Question

Set of molecules which are isoelectronic is:
a) ${{\text{N}}_{\text{2}}}$ and ${\text{CO}}$
b) ${\text{C}}{{\text{O}}_{\text{2}}}$ and laughing gas $\left( {{{\text{N}}_{\text{2}}}{\text{O}}} \right)$
c) ${\text{CaO}}$ and ${\text{MgS}}$
d) Benzene and Borazine $\left( {{{\text{B}}_{\text{3}}}{{\text{N}}_{\text{3}}}{{\text{H}}_{\text{6}}}} \right)$
(A)- a, b, d
(B)- b, c, d
(C)- c, d
(D)- a, b, c, d

Answer 1

Hint: Iso’ delivers the meaning of the same & ‘electronic’ delivers the meaning of electrons, so isoelectronic species are that species which are having the same no. of electrons in that.

Complete Solution :
In the given question some molecules are given & we have to choose isoelectronic species among them, so for that we have to add all the electrons present in each atom in the molecule.

-In option (a) ${{\text{N}}_{\text{2}}}$ and ${\text{CO}}$ is given, so we have to add all the electrons present in each atom of given molecule.
No. of electrons in ${{\text{N}}_{\text{2}}}$= $7 + 7 = 14$
No. of electrons in ${\text{CO}}$ = $6 + 8 = 14$
Thus, ${{\text{N}}_{\text{2}}}$ and ${\text{CO}}$ molecules are isoelectronic in nature.

-In option (b) ${\text{C}}{{\text{O}}_{\text{2}}}$ and ${{\text{N}}_{\text{2}}}{\text{O}}$ is given, so we have to add all the electrons present in each atom of given molecule.
No. of electrons in ${\text{C}}{{\text{O}}_{\text{2}}}$= $6 + 8 + 8 = 22$
No. of electrons in ${{\text{N}}_{\text{2}}}{\text{O}}$ = $7 + 7 + 8 = 22$
Thus, ${\text{C}}{{\text{O}}_{\text{2}}}$ and ${{\text{N}}_{\text{2}}}{\text{O}}$ molecules are isoelectronic in nature.

-In option (c) ${\text{CaO}}$ and ${\text{MgS}}$ is given, so we have to add all the electrons present in each atom of a given molecule.
No. of electrons in ${\text{CaO}}$= $20 + 8 = 28$
No. of electrons in ${\text{MgS}}$ = $12 + 16 = 28$
Thus, ${\text{CaO}}$ and ${\text{MgS}}$ molecules are isoelectronic in nature.

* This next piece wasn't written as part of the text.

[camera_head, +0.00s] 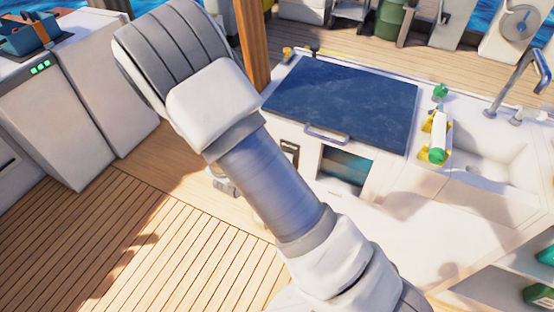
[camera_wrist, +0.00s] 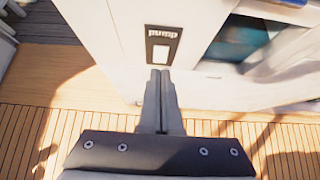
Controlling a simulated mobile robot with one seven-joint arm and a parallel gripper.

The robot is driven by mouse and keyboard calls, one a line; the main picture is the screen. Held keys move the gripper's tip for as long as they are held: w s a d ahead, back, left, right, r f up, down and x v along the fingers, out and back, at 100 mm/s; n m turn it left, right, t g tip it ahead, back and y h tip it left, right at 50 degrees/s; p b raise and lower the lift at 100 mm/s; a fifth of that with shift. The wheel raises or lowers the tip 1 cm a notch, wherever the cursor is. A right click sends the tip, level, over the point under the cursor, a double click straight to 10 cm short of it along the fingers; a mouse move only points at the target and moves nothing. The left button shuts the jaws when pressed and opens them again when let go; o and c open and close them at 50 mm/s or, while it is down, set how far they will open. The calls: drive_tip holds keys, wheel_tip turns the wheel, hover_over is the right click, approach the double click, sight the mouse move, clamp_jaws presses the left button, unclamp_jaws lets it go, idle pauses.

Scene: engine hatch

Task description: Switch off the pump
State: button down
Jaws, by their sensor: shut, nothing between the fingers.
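The pump switch (camera_wrist: 160,53) is a small panel on the white hatch wall, with a black label reading "pump" upside down in the wrist view. The panel with its dark-framed switch also shows in the head view (camera_head: 289,150), just right of my arm. My gripper (camera_wrist: 160,74) is shut and empty, its fingertips pointing at the wall just below the switch in the wrist picture. I cannot tell whether the tips touch the wall. In the head view my arm hides most of the gripper. The switch's position is too small to read.
A dark blue hatch lid (camera_head: 345,100) with a handle (camera_head: 326,133) lies closed above the switch. An opening (camera_head: 344,168) is in the wall right of the switch. A white counter with a sink (camera_head: 490,160) is at the right. Wooden deck (camera_head: 150,235) is clear at the left.

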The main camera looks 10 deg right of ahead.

-In option (d) Benzene $\left( {{{\text{C}}_{\text{6}}}{{\text{H}}_{\text{6}}}} \right)$ and Borazine $\left( {{{\text{B}}_{\text{3}}}{{\text{N}}_{\text{3}}}{{\text{H}}_{\text{6}}}} \right)$ is given, so we have to add all the electrons present in each atom of given molecule.
No. of electrons in ${{\text{C}}_{\text{6}}}{{\text{H}}_{\text{6}}}$= $\left( {6 \times 6} \right) + \left( {6 \times 1} \right) = 36 + 6 = 42$
No. of electrons in ${{\text{B}}_{\text{3}}}{{\text{N}}_{\text{3}}}{{\text{H}}_{\text{6}}}$ = $\left( {3 \times 5} \right) + \left( {3 \times 7} \right) + \left( {6 \times 1} \right) = 15 + 21 + 6 = 42$
Thus, Benzene $\left( {{{\text{C}}_{\text{6}}}{{\text{H}}_{\text{6}}}} \right)$ and Borazine $\left( {{{\text{B}}_{\text{3}}}{{\text{N}}_{\text{3}}}{{\text{H}}_{\text{6}}}} \right)$ molecules are isoelectronic in nature.
So, the correct answer is “Option D”.

Note: In this question some of you may do wrong calculation if you are only taking outermost shell or valence shell no. of electrons because all atoms which are present in a molecule may have different valencies. So, always take the whole no. of electrons present in each atom then add them.